Balancing Metrics: A decrease in revenue may be acceptable if offset by an increase in user engagement, but only if the net impact aligns with organizational goals.
Ultimately, the results must translate into a clear decision framework. For example:
If the results are both statistically and practically significant, the decision to launch is straightforward.
If statistically significant but not practically meaningful, the change may not justify further investment.
If results are inconclusive, consider increasing sample size or re-evaluating the design.

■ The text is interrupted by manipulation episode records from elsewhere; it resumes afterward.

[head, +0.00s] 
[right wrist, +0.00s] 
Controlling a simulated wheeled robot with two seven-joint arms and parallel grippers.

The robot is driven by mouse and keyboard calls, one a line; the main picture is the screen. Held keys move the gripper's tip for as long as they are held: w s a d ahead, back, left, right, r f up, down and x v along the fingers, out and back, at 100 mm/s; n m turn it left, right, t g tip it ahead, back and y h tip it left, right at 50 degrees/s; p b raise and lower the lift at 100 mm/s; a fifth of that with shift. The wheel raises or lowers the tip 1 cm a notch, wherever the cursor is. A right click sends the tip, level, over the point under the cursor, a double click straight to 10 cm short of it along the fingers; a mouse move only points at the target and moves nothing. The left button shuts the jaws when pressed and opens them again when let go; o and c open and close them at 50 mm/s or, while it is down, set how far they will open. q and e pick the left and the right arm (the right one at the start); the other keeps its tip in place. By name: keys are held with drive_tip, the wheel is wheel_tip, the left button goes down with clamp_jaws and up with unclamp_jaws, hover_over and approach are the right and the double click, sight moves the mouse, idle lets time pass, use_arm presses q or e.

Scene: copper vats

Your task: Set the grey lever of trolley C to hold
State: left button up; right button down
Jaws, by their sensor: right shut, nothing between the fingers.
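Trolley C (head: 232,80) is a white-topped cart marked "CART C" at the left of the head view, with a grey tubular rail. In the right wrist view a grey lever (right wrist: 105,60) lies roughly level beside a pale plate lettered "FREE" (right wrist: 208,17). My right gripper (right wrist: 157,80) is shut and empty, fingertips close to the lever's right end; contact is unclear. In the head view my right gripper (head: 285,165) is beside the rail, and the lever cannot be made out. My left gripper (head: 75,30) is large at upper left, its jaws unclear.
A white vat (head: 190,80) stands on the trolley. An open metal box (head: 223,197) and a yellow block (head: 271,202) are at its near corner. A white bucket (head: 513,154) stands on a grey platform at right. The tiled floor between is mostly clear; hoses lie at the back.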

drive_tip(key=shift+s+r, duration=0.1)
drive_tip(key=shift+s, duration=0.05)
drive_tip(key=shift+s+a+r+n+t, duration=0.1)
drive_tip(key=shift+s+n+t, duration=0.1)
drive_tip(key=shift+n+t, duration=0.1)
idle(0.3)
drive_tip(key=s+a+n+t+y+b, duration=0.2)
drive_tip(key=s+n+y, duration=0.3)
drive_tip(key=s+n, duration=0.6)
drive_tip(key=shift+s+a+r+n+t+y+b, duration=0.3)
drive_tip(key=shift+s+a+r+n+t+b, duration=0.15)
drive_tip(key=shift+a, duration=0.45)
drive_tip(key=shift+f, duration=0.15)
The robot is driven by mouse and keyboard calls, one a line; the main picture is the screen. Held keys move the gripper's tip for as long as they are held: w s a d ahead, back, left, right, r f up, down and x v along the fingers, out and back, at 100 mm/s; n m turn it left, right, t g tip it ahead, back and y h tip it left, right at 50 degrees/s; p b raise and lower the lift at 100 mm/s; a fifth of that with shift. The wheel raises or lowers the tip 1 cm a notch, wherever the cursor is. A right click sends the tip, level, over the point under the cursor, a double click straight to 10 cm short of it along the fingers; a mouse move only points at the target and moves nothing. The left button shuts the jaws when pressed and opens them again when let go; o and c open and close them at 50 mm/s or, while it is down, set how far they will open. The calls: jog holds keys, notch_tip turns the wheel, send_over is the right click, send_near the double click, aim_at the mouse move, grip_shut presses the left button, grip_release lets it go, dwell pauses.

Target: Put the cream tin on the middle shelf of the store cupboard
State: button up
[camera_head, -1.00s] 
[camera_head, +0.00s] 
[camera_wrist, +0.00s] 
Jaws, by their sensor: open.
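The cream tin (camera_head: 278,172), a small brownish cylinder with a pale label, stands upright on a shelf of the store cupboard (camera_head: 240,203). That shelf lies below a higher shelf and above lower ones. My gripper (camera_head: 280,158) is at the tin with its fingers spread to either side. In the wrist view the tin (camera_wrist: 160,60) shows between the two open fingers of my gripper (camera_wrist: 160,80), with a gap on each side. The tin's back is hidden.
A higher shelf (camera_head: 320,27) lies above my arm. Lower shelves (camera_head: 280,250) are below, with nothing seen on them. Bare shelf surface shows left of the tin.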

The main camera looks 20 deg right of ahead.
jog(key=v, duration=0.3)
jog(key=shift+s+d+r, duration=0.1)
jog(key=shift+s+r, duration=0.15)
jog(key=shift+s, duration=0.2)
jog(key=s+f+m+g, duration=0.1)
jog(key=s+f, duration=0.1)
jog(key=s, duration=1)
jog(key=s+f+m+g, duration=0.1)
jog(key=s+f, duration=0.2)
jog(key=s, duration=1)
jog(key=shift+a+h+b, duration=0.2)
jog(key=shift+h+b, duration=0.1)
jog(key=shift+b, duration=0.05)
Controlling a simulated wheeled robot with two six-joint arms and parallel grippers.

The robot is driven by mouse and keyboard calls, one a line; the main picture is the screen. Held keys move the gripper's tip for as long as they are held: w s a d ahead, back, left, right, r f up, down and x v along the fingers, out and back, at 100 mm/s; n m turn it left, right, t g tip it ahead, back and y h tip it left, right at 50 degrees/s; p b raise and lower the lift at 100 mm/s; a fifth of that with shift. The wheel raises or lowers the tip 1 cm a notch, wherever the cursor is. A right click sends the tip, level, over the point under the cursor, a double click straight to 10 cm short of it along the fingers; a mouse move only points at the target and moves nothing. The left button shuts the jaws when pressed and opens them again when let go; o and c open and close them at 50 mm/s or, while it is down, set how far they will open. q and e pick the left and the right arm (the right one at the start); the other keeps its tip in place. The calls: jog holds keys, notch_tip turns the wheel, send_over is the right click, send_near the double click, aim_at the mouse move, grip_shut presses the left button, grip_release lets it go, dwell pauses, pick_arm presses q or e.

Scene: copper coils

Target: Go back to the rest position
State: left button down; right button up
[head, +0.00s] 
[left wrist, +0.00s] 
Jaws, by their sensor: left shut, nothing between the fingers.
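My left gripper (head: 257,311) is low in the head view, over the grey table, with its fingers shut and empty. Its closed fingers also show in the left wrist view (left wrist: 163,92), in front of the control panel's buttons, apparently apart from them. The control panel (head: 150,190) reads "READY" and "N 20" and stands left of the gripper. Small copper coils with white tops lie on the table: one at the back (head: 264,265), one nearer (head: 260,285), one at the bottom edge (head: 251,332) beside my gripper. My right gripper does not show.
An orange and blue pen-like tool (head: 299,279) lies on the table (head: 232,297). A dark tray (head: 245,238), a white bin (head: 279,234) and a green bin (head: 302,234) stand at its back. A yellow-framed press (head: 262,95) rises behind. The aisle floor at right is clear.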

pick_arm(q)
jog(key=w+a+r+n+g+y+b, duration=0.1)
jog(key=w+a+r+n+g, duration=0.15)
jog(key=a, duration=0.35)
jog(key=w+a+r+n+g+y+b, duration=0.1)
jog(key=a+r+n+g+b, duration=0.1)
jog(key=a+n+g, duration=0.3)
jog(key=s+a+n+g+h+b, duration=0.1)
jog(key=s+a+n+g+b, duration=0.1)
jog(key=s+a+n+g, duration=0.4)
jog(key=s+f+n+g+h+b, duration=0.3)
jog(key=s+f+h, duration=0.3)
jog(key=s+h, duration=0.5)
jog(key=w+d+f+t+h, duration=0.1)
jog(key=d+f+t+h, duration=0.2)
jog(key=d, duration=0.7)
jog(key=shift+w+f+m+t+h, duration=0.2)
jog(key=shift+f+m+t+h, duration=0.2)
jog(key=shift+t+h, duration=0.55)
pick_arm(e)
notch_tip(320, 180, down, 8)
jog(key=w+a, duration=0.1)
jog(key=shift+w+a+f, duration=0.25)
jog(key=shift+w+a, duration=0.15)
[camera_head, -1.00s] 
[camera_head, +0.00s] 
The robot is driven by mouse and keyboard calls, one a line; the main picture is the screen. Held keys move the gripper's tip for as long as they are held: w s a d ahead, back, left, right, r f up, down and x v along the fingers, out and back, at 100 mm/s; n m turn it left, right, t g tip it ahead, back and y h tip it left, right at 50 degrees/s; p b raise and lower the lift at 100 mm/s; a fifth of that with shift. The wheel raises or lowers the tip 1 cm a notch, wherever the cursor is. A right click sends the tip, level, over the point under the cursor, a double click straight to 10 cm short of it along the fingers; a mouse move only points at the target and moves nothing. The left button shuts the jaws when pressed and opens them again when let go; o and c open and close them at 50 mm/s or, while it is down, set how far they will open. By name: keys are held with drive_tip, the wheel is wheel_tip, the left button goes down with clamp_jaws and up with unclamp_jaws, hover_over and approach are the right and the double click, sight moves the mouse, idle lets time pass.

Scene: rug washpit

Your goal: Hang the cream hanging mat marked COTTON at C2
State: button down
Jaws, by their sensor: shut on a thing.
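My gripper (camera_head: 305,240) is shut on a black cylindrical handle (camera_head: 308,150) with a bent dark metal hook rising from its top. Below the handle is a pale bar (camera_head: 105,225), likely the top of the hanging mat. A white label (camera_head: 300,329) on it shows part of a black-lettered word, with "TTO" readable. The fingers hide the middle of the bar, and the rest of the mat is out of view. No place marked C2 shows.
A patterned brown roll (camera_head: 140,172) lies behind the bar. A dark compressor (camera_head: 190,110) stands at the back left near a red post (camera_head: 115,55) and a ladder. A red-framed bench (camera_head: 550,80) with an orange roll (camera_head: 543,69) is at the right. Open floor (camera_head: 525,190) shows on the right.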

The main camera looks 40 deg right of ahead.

The result is statistically significant, and likely practically significant. Like prior examples, it is possible that the change is not practically significant. In this situation, repeating the test with greater power is advisable. However, from a launch/no-launch perspective, choosing to launch is a reasonable decision. It is crucial to explicitly document the factors influencing this decision, particularly how they align with the practical and statistical significance boundaries. This clarity not only supports current decision-making but also establishes a solid foundation for future analyses.
By grounding decision-making in robust analysis and broader business considerations, organizations can confidently use A/B testing as a tool for sustainable growth and innovation.